Task objective: Give back, exactly as it appears, the run of lines opening with the one containing "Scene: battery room" and closing with the one containing "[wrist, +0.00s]". Nothing outside that run should appear.

Information provided:
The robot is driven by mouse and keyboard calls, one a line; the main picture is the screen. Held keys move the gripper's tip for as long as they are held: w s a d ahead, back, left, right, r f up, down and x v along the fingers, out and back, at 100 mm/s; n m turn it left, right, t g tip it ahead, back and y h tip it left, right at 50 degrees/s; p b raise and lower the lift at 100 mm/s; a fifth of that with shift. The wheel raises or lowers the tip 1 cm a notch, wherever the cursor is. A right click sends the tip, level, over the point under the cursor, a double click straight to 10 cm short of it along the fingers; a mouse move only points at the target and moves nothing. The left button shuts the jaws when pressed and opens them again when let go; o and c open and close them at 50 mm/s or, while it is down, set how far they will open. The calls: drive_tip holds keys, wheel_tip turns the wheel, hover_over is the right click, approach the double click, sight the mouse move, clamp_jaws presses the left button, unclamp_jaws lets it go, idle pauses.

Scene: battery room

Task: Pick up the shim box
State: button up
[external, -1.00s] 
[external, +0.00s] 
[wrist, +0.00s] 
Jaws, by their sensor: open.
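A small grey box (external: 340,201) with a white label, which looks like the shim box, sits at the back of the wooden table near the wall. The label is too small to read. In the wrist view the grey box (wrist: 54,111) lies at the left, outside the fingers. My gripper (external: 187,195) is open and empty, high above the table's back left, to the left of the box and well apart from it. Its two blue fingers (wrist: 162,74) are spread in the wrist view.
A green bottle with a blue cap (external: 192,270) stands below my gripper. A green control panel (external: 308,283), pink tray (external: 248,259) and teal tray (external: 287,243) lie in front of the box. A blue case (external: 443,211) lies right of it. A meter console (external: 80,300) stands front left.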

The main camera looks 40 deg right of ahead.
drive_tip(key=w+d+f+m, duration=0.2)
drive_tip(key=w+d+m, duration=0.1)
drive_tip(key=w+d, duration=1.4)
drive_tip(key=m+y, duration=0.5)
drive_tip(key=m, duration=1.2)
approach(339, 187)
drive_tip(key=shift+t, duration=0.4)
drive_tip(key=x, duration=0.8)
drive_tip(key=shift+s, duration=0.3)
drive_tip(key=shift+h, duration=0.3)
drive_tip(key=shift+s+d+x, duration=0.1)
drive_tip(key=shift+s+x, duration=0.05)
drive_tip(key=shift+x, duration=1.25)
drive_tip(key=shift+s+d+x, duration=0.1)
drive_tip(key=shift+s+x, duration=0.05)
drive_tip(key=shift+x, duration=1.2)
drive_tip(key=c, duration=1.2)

Answer to the task:
Scene: battery room

Task: Pick up the shim box
State: button up
[external, -1.00s] 
[external, +0.00s] 
[wrist, +0.00s] 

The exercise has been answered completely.